I spent a weekend a couple back in my FAVOURITE backpackers- in Picton. I spotted it when I lived in Blenheim and I couldn't justify staying there when I lived less than 20 minutes away. Now that I'm in Nelson it was finally justifiable to pay to stay there. Check it out... Nice, hey.










Wednesday, December 03, 2008

A Canadian political commentary

I am sitting in my lounge in Nelson, NZ reading about the political happenings in Canada. In the US you can get lame duck presidencies with a president in power without support of of the House or the Senate, unable to act. In NZ proportional representation means that the minor parties can wield far too much power for their level of popular support... They get ministerial roles because their support means that the larger party can stay in power. (For the record, living here hasn't made me a big fan of proportional rep.) It sounds like similiar things are happening in Canada without MMP. In Canada you can have a Liberal leader who has lost an election only weeks ago - seeing and grabbing for power- despite the fact he isn't even popular enough to lead his own party. I've found irony in Canadian politics before - such as how the BQ were 'her majesty's loyal opposition'. I'm curious to see how the public responds and how this proceeds. I can't imagine that a man who can't keep his party together can manage to keep a 3 headed monster with very different goals together- in difficult economic times. Difficult times call for a government that can act. I can't see how this one could, if this proceeds.
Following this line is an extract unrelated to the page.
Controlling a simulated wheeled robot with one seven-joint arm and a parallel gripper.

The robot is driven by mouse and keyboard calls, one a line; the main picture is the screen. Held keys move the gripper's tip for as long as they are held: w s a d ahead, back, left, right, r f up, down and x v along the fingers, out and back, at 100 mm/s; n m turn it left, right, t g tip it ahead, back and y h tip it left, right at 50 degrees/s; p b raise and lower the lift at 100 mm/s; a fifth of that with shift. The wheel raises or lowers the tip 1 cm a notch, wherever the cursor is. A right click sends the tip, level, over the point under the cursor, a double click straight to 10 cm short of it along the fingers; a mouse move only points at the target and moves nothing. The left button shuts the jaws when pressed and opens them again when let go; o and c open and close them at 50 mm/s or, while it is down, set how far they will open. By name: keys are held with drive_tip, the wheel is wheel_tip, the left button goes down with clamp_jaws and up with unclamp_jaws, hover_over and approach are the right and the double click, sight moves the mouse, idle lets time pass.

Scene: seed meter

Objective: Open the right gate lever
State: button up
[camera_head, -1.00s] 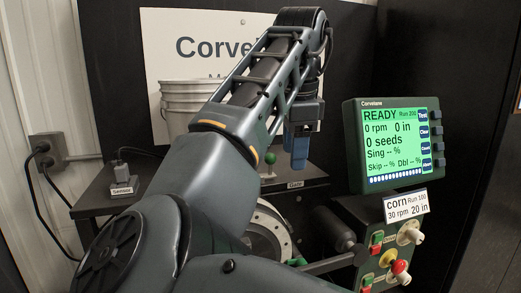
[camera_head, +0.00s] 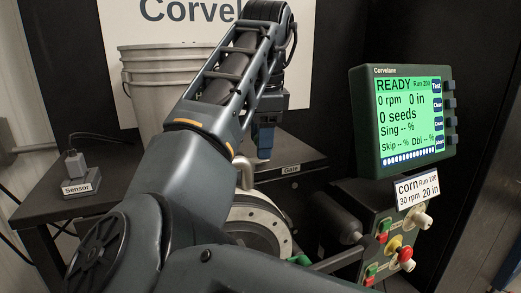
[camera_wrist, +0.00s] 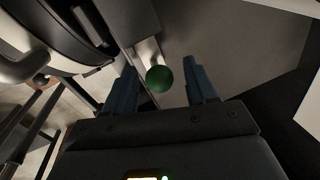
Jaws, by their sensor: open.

"Accountability of public servants to government, of government to Parliament, and of Parliament to taxpayers can be achieved only if the MPs of all parties support these goals. Parliamentarians must never lose sight of the fact that in a democracy, accountability is the price exacted for the gift of power." - James J. MacDonnell - former Auditor General of Canada

I think some MPs have forgotten. May they soon remember. And if they do not, may the people of Canada not forget.